Everyone lies. It follows that children lie, even at a very young age. Parents everywhere will be very familiar with tales of their son/daughter whisking off to a faraway land during preschool or attempts by said child to blame a broken object on the family goldfish. But why exactly do children lie to their parents? And how should parents respond?

When your child lies to you, it’s usually either hilarious or hurtful. Perhaps you find it hilarious when said child tells you that he/she most definitely didn’t raid the pantry…but the almost obnoxious smear of chocolate round his/her mouth gives him/her away. Indeed, capture this lie on video and it might even become another classic YouTube hit. But for other parents the same lie could be hurtful, making them question and criticise their own parenting techniques. Depending on the nature and frequency of the lies, as a parent you might even start to wonder the extent to which you can actually trust your own kid. Whichever of these scenarios you find yourself in, don’t worry – you and your child will be okay. Nonetheless, it’s important you know why lying occurs and how to respond to it, both to ease your mind and to assist your child’s development in the best way possible.

Why It Happens

In order for a child to actually be ‘lying’, he/she needs to be fully aware that what he/she is saying is untrue and that it is wrong. This level of awareness is rarely seen in children before they reach the age of around 3-4 years old, when they have gained a degree of development that allows their brains to process and relay information in this way. So, rest assured, your 2-year-old toddler isn’t lying – he/she is just expressing the product of a developing imagination mixed with elements of reality. But why do kids choose to lie, as they get older? Should you be at all worried that your child is gradually learning to manipulate people to get what he/she wants?

Children lie for a number of different reasons, all of which depend on the situation they’re in and their motivation. Sound familiar? Yes, adults (like you and me) often lie based upon these same core factors. Nevertheless, you should be aware of the main reasons why your child might be lying. Not only can and do these reasons differ from those of adults but it also, depending on the reason and its scale, may be necessary to tackle any deeper emotional, psychological or physical issues that may be affecting him/her (and therefore causing him/her to lie). Here are some reasons that could explain why your child is lying:

  •  Fear – when kids are scared of the consequences of their actions, they often lie to cover up.

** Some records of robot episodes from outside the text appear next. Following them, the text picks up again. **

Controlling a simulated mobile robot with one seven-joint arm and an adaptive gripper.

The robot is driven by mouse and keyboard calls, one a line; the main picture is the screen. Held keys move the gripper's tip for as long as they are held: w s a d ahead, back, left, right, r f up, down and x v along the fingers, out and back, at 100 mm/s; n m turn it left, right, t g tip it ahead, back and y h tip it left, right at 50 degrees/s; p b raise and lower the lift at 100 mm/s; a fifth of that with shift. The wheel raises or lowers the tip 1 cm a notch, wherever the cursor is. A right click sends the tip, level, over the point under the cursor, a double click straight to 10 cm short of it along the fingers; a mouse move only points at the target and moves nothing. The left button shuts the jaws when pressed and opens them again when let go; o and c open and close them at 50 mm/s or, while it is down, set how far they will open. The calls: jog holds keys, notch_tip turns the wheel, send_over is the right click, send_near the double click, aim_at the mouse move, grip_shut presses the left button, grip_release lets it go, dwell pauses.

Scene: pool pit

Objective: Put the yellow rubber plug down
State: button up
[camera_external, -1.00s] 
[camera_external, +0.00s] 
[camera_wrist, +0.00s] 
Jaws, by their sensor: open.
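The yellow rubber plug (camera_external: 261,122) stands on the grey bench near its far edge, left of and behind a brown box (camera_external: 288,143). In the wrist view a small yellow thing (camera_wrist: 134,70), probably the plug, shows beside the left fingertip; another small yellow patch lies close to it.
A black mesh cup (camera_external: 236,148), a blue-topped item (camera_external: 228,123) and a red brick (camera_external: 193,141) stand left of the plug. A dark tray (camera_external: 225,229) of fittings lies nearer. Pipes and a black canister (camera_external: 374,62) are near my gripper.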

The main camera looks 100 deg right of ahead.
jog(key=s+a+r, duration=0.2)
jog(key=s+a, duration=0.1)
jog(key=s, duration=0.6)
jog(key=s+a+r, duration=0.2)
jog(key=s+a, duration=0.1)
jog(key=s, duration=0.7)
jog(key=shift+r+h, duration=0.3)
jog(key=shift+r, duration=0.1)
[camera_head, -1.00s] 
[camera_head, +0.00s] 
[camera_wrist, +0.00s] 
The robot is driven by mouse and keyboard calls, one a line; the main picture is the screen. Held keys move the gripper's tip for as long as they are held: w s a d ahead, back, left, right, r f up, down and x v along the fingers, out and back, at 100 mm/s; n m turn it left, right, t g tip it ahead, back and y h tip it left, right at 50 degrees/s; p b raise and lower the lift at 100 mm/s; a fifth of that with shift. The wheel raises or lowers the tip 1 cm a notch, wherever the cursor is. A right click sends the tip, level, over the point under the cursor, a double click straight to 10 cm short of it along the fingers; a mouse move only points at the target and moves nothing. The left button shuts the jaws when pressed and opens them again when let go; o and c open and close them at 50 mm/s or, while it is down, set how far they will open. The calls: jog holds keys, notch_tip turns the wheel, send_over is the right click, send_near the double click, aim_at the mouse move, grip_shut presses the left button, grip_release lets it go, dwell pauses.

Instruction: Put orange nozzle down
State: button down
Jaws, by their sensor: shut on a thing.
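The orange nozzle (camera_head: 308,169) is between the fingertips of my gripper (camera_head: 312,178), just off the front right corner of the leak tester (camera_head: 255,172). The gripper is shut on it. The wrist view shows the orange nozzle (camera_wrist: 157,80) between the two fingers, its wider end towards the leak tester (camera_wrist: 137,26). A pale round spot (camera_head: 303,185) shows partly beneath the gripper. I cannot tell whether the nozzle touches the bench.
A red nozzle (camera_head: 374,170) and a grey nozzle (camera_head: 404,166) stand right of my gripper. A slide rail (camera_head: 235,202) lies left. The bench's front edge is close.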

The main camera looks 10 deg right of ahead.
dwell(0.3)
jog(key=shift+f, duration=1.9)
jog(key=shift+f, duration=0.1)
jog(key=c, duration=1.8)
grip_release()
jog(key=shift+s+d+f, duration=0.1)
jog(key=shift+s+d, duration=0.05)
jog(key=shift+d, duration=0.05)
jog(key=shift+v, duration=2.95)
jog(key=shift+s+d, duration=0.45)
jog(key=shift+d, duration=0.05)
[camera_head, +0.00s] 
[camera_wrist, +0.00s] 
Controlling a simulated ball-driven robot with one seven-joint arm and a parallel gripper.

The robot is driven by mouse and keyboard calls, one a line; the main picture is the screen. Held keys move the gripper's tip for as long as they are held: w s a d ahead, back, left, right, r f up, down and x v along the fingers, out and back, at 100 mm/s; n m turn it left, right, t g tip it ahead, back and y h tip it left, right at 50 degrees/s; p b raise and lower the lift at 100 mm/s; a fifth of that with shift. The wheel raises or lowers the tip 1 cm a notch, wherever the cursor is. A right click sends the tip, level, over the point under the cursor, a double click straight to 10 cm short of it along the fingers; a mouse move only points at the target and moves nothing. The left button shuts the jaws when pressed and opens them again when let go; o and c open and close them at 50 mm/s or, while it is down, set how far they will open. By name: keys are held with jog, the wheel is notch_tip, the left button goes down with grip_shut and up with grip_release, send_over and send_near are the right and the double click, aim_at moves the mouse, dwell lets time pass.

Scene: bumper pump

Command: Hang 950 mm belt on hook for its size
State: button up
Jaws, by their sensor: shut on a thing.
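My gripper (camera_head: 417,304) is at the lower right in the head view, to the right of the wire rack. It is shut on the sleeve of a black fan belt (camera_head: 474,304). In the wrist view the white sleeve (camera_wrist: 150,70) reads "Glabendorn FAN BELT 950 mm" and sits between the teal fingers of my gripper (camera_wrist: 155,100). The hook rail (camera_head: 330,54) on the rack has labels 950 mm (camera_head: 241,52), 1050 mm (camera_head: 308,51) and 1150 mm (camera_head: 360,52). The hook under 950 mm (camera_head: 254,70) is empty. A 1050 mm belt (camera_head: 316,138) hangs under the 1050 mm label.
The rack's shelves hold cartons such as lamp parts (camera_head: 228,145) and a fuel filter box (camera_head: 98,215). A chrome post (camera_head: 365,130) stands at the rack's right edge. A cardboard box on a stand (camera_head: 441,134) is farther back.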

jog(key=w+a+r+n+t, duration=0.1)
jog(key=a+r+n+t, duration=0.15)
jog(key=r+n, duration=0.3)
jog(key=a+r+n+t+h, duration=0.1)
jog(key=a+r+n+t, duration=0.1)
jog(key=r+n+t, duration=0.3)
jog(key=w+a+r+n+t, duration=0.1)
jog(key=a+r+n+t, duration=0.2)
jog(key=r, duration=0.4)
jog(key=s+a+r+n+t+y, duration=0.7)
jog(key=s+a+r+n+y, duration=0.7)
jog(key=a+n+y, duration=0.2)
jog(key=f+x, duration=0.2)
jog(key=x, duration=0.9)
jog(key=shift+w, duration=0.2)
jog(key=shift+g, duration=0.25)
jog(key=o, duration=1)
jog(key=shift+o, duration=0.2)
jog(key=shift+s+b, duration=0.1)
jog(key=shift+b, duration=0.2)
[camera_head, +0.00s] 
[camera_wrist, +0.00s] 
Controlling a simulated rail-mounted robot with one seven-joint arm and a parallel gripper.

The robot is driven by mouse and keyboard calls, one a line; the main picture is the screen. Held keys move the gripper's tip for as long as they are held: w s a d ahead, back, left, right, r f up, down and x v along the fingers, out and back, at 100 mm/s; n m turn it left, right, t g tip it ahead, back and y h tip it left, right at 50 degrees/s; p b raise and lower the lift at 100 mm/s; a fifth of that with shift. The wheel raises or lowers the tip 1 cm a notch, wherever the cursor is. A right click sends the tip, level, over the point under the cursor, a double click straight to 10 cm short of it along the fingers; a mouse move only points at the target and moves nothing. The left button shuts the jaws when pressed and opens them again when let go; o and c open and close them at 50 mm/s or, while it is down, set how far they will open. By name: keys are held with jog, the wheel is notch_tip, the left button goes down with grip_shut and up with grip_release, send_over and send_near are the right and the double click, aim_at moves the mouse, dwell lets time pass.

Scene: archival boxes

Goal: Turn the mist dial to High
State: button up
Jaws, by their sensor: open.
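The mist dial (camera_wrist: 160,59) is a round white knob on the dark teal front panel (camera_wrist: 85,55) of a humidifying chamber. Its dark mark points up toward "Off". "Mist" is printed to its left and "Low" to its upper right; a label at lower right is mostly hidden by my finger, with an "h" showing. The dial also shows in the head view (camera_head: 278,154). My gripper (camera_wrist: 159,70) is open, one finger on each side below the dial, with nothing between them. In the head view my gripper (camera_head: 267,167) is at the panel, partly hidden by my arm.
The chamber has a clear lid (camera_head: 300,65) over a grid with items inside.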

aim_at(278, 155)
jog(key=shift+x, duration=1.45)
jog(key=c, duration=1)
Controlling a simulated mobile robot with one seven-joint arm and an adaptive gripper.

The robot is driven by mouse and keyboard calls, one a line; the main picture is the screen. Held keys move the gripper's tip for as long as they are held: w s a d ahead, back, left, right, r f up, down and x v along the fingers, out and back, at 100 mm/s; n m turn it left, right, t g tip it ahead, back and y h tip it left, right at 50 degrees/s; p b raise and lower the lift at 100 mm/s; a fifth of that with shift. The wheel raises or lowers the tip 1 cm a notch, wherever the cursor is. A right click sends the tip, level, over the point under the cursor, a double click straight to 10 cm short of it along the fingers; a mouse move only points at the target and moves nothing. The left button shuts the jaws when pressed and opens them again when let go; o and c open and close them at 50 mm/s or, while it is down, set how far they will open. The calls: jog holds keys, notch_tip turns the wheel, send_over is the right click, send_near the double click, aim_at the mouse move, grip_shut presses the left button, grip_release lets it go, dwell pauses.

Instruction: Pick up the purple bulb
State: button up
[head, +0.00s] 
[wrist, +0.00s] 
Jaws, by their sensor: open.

It might be worth assessing if your rules are too strict or if the limits are too tight.
  •  To protect someone else.
  •  Because the truth is boring and your child is imaginative.
  •  To avoid an unpleasant task – e.g. saying he/she has already brushed his/her teeth when this is not the case.
  •  Because he/she craves your (or someone else’s) approval and wants to impress you.
  •  To see how the person being lied to reacts.
  •  By mistake/reflex reaction – e.g. quickly claiming “I didn’t!” when asked who broke the vase.

Copyright: YanLev

How (Not) to Respond

Although being aware of the reasons behind childhood lies is both interesting and important, it’s just as crucial to know that lying in early childhood is absolutely normal. In fact, it’s an important part of your child’s development, allowing him/her to gain independence, emotional regulation and the ability to assess and put things into perspective. Although we may not want our child to lie to us (or to anyone else!), to an extent we must let them learn these vital life skills.

Nonetheless, an element of intervention on your part does need to play a role so that your child does not learn to lie incessantly to get what he/she desires as he/she gets older – manipulative lies in teenagers and adults can lead to much more severe consequences. But it’s a somewhat delicate line to walk on. There are many tips and tricks that can advise you on how best to respond to kids of various ages; however, essentially it’s important that, as a parent, you do not punish a child (especially when young) for a lie, but rather address it calmly and by introducing/discussing themes such as honesty and trust. It’s also important that you and other adults around your child are setting a good example – you can’t expect your kids to be honest if you aren’t. On the whole, however, don’t fret too much. Yes, lying is bad. Yes, you should take time to address it with your child. But let his/her imagination wander a bit too. After all, a creative mind is a healthy mind.